C’est en effet dans la mythologie qu’il faut chercher l’origine de l’expression. Du mot grec signifiant « chèvre » est dérivé aigis, aigidos « peau de chèvre », désignant aussi le bouclier de Zeus recouvert de cette peau. Rhéa, la mère de Zeus, ayant dû soustraire son dernier-né à l’appétit féroce de son époux Cronos, le confia à une nourrice animale : ce fut la chèvre Amalthée qui, a sa disparition, fournit sa dépouille. Zeus, surnommé le « porte-égide », armé de ce bouclier et de la foudre, triompha des Titans. Il confia son arme défensive à sa fille préférée, Athéna, déesse de la guerre et de la sagesse, qui l’orna de la tête de Méduse, l’une des Gorgones, au regard pétrifiant, lui conférant un aspect effrayant et accroissant encore son pouvoir protecteur. Avec le casque et la lance, c’est un attribut caractéristique des représentations antiques de la divinité.
Ce bouclier merveilleux, l’égide, symbolise la puissance souveraine du dieu et l’invulnérabilité qu’elle procure. Son nom est devenu un synonyme littéraire de protection. « Ma fierté est une trompeuse égide, je suis sans défense contre la douleur » écrit Balzac dans un roman trop oublié, Béatrix. Aujourd’hui, l’allusion mythologique n’est plus sentie et, en cas de conflit, on sollicite l’armement des Casques bleus de l’ONU plutôt que celui d’Athéna.

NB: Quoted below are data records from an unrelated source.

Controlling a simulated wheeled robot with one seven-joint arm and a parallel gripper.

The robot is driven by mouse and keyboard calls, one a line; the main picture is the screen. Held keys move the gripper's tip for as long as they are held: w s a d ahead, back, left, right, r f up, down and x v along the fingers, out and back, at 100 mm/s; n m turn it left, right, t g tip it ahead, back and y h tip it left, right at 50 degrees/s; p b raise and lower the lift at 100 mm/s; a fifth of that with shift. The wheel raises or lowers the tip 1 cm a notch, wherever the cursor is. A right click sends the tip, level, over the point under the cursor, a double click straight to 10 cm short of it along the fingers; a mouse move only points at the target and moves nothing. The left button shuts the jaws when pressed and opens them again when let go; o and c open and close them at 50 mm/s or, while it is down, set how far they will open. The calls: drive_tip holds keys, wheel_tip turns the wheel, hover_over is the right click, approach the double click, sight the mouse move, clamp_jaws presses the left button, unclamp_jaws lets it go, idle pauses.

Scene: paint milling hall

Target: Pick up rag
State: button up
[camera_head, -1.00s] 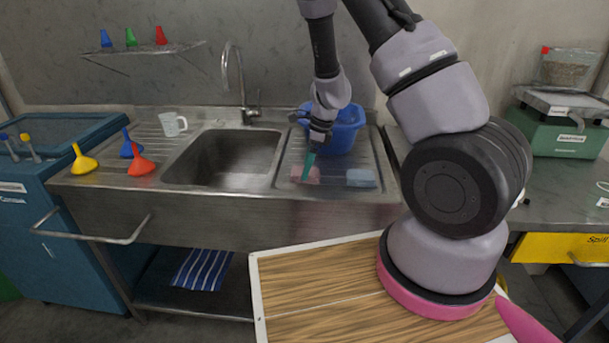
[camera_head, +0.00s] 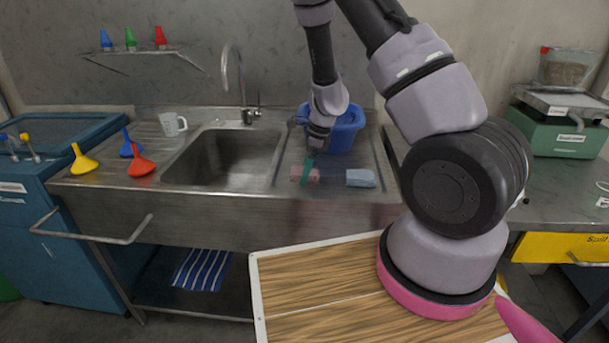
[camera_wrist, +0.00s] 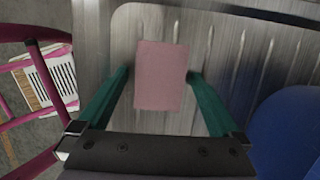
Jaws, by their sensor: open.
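A pink, flat rectangular piece (camera_head: 313,175), a folded rag or sponge, lies on the ribbed drainboard (camera_head: 350,202) right of the sink. A similar light blue piece (camera_head: 360,178) lies to its right. My gripper (camera_head: 307,170) points down at the pink piece. In the wrist view, the open teal fingers of my gripper (camera_wrist: 158,74) stand on either side of the pink piece (camera_wrist: 162,88), with gaps beside it. I cannot tell the fingertips' exact height.
A blue tub (camera_head: 347,130) stands close behind my gripper and shows in the wrist view (camera_wrist: 290,135). The sink basin (camera_head: 228,158) with its tap (camera_head: 243,85) is left. A measuring jug (camera_head: 172,124) and several funnels (camera_head: 82,161) stand further left.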

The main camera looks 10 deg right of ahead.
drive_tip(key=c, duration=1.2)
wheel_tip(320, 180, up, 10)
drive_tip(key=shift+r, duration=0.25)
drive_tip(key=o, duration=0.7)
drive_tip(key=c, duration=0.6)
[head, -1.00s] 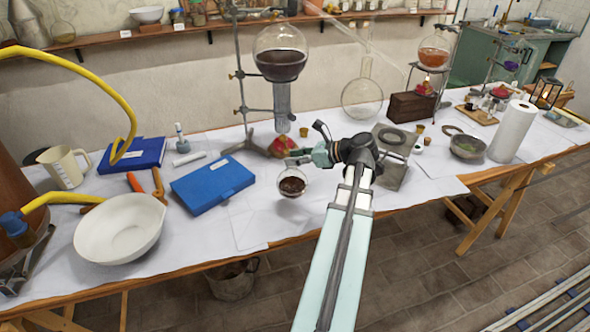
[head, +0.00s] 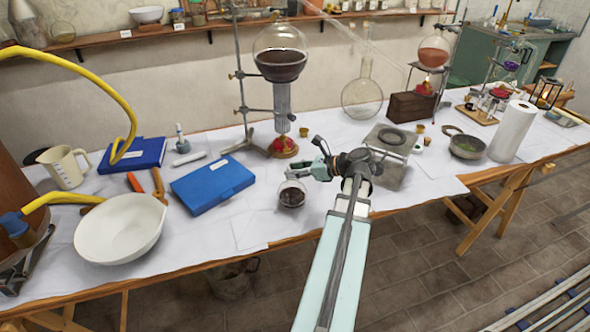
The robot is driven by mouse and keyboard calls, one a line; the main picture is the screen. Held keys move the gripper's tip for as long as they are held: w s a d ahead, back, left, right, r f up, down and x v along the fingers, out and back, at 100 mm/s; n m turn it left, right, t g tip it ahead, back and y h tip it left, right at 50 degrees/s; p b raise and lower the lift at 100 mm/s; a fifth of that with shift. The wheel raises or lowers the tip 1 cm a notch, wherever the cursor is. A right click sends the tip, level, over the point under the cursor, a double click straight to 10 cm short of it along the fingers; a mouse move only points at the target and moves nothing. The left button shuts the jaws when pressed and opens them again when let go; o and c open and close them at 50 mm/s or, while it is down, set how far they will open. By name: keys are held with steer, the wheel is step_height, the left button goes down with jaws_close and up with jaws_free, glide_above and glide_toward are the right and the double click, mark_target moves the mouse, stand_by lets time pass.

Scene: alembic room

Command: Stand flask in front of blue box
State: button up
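The flask (head: 291,195) is a small round glass one with dark contents, upright at the table's front, right of the blue box. My gripper (head: 295,174) reaches in from the right at its neck and appears shut on it. The fingertips are small and partly hide the neck. I cannot tell whether the flask's base touches the table or hangs just above it. The blue box (head: 204,190) lies flat with a white label on its lid, left of the flask, with a gap between them.
A white bowl (head: 121,228) stands left of the blue box, and a blue book (head: 136,153) lies behind. A red-topped burner (head: 284,146) and stand are behind my gripper. A metal plate stand (head: 390,140) is to the right. White paper (head: 232,228) before the box is clear.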

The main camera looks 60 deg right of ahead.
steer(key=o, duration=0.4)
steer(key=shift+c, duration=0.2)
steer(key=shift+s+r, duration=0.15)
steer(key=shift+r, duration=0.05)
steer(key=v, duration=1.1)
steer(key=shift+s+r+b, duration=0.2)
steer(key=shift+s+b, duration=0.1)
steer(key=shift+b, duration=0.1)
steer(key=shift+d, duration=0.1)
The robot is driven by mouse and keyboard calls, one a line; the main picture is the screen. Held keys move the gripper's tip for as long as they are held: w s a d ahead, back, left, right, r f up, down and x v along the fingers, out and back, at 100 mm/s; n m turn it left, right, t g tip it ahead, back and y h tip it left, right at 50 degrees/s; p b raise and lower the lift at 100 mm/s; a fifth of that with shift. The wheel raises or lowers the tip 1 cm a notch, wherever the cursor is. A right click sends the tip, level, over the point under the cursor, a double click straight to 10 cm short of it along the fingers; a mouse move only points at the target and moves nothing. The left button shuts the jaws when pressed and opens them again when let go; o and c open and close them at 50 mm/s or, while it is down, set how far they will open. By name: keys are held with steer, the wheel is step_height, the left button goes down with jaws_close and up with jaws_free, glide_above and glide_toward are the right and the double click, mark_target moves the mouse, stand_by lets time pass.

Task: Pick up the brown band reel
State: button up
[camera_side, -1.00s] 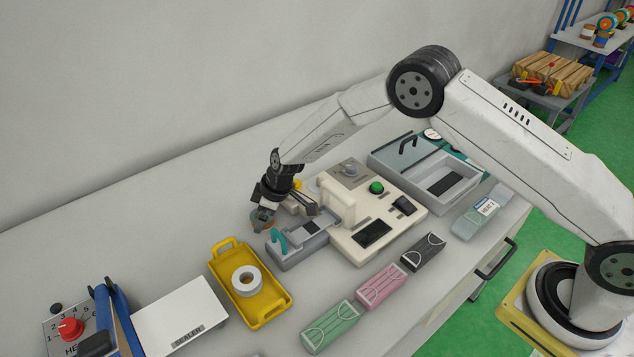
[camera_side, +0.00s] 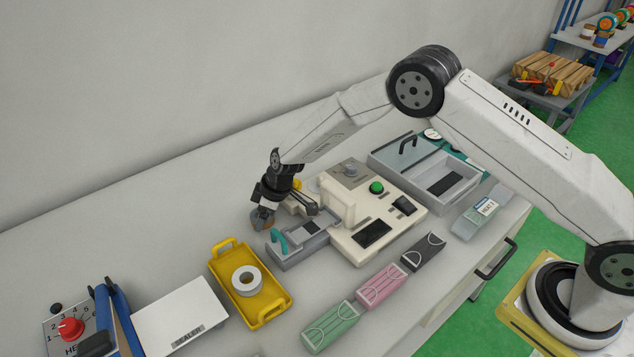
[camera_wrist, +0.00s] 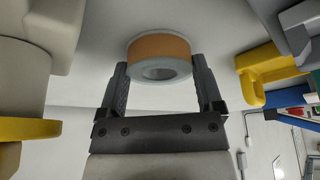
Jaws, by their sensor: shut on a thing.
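The brown band reel (camera_wrist: 158,46) is a short ring with a brown-orange outer band and pale rims. In the wrist view it sits between the two fingertips of my gripper (camera_wrist: 160,76), which is shut on its sides. In the side view the reel (camera_side: 261,222) is largely covered by my gripper (camera_side: 265,212), left of the cream machine at the back of the bench. The side view does not show clearly whether the reel touches the bench.
A yellow tray (camera_side: 278,307) holding a white-grey reel (camera_side: 247,281) stands in front. A grey fixture with a teal handle (camera_side: 278,241) and the cream machine (camera_side: 372,210) are close on the right. Green, pink and black packs line the front. Bench left of the gripper is clear.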

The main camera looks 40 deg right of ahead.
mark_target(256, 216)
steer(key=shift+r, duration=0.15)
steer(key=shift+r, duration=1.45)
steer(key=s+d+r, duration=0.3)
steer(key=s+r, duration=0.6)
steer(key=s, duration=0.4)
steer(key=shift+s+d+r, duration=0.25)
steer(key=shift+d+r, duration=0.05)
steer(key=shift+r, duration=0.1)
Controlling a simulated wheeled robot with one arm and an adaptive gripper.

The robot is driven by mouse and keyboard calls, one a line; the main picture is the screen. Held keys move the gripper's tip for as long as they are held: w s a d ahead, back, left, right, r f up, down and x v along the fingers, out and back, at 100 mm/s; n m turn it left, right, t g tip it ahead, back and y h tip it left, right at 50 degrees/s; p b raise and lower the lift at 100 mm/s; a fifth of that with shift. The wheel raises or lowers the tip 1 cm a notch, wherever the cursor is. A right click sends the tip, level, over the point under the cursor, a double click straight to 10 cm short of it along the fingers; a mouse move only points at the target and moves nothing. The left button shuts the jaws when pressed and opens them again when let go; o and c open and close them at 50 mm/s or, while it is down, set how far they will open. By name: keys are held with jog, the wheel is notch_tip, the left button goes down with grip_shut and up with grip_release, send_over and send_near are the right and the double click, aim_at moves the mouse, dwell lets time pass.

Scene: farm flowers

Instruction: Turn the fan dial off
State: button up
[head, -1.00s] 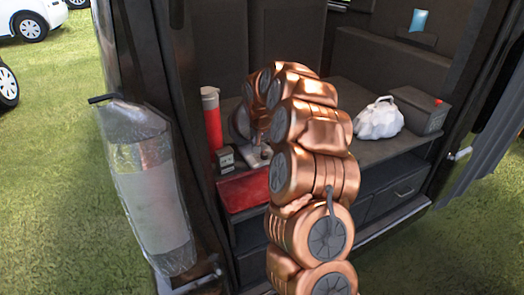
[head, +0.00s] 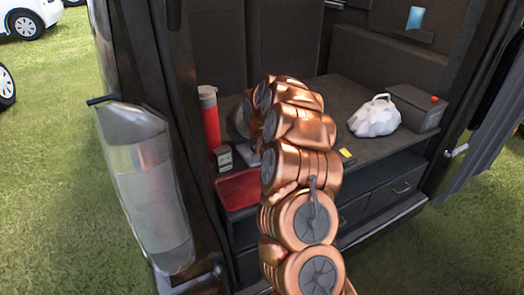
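A grey rounded object (head: 238,122), likely the fan, stands on the dark counter at the left. My copper arm covers most of it. A small light grey part (head: 249,155) shows low beside the arm and may be the fan's base. I cannot make out the dial or its setting. My arm rises in front of the counter and bends over towards the fan. My gripper is hidden behind my own arm links, so its fingers do not show.
A red flask (head: 209,118), a small dark box (head: 223,158) and a red tray (head: 239,188) are left of my arm. A white bag (head: 374,117), a grey box with a red button (head: 416,107) and a yellow item (head: 347,155) are to the right. Dark walls enclose the counter.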

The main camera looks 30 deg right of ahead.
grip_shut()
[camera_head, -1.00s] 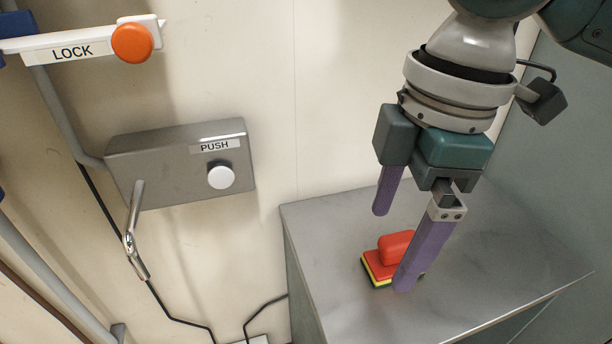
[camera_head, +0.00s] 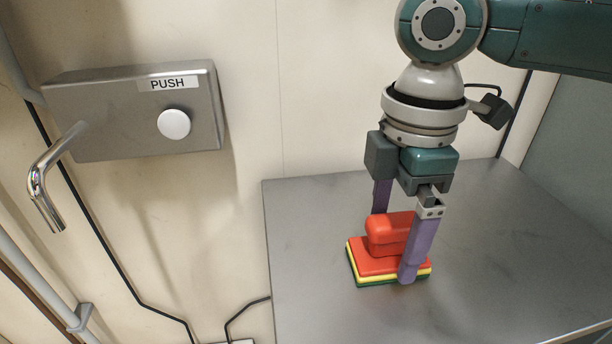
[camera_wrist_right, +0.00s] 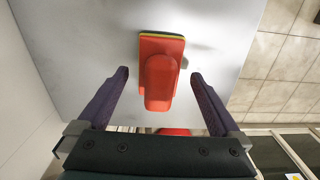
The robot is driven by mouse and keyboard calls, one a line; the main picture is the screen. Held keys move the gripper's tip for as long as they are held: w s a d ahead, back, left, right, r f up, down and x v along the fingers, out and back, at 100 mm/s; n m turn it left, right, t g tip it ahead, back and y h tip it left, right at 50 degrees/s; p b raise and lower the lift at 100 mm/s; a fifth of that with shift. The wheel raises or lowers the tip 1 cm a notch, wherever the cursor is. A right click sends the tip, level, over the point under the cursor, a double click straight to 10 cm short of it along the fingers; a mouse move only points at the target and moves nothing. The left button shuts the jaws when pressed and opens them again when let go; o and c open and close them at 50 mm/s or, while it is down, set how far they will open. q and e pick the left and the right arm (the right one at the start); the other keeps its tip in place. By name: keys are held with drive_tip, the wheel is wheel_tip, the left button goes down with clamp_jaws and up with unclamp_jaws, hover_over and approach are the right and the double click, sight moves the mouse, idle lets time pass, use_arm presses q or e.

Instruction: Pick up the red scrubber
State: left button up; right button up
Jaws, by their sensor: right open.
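The red scrubber (camera_head: 386,256) lies on the grey metal bench top (camera_head: 310,230). It has a red block handle on a red base, with yellow and green layers underneath. My right gripper (camera_head: 396,240) points down over it, open, with one purple finger behind the handle and one in front. In the right wrist view the scrubber (camera_wrist_right: 161,75) sits between and beyond the two open fingers (camera_wrist_right: 158,90), with a gap on each side of the handle. My left gripper is not in view.
A grey wall box with a white PUSH button (camera_head: 174,123) and a metal lever (camera_head: 48,190) are at the left. Black cables run down the cream wall. The bench top right of the scrubber is clear. The wrist view shows a tiled floor (camera_wrist_right: 285,65) beyond the bench edge.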

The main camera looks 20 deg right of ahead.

« Dacosta était à sa casse, il composait un carton de publicité et boudait un peu, parce qu’il s’agissait d’une manifestation, au profit des prisonniers, sous l’égide du Maréchal. »
Bouché à l’émeri
Pour dire qu’une personne manque d’ouverture d’esprit ou fait preuve d’une intelligence assez limitée, on emploie l’adjectif borné et la métaphore est parlante : contenu dans des limites trop étroites, l’esprit dépourvu d’horizon est privé de compréhension. Depuis la fin du XIXe siècle, une autre expression permet d’exprimer la même idée de limitation : être bouché à l’émeri, autrement dit être incapable de comprendre, voire être complètement idiot.
Dès le siècle de Louis XIV, bouché servait à désigner un esprit étroit. Au bouchage, est venu s’ajouter un procédé technique. L’émeri est une variété impure de corindon, composée d’alumine cristallisée. Dans sa version noble et colorée, le corindon, minéral dense et très dur, compose une famille de pierres précieuses utilisées en joaillerie sous le nom de rubis ou saphir. Sous une forme plus commune, ce matériau sert depuis l’Antiquité comme abrasif pour polir les pierres, le verre, le cristal et les métaux. Réduit en poudre, il se présente souvent sous forme de papier ou de toile et sert notamment à polir le goulot et le bouchon des flacons en verre, de manière à ce qu’ils s’emboîtent parfaitement. Hermétiquement clos, le flacon bouché à l’émeri ne laisse rien sortir ni entrer.
Empruntée à l’univers technique, l’expression a su endosser un sens figuré reposant sur une image familière. Toutefois, quand ce procédé technique disparut, la langue oublia l’émeri mais conserva l’expression : la poudre s’est volatilisée, mais l’individu aux vues courtes et à l’esprit étriqué n’en demeure pas moins bouché !
« Je suis peut-être bouché à l’émeri, mais je ne puis comprendre qu’un monsieur puisse employer trente pages à décrire comment il se tourne et se retourne dans son lit avant de trouver le sommeil ! »
Être frais émoulu (d’une école)
En ces temps de méfiance à l’égard des élites dirigeantes, une expression dont on ne sait plus si elle est élogieuse ou péjorative s’entend souvent : être frais émoulu. Elle s’emploie à propos d’une personne récemment diplômée d’une école, souvent réputée : il est frais émoulu de l’ENA, elle est frais (ou fraîche) émoulue de Polytechnique…
Cet émoulu gêne notre œil orthographique, et nous sommes tentés d’écrire frais et moulu, ce qui serait pertinent pour un diplôme en meunerie. On pense au moulin, à la meule et à la farine — peut-être celle dans laquelle les élèves pensent être roulés. Cette version fantaisiste n’a rien d’absurde, car les deux adjectifs ont la même racine. Le verbe latin molere « moudre » a servi à former un autre verbe, emolere « moudre entièrement », qui a donné émoudre, « aiguiser » en français perdu, dont le participe passé émoulu a été sauvé (avec le rémouleur).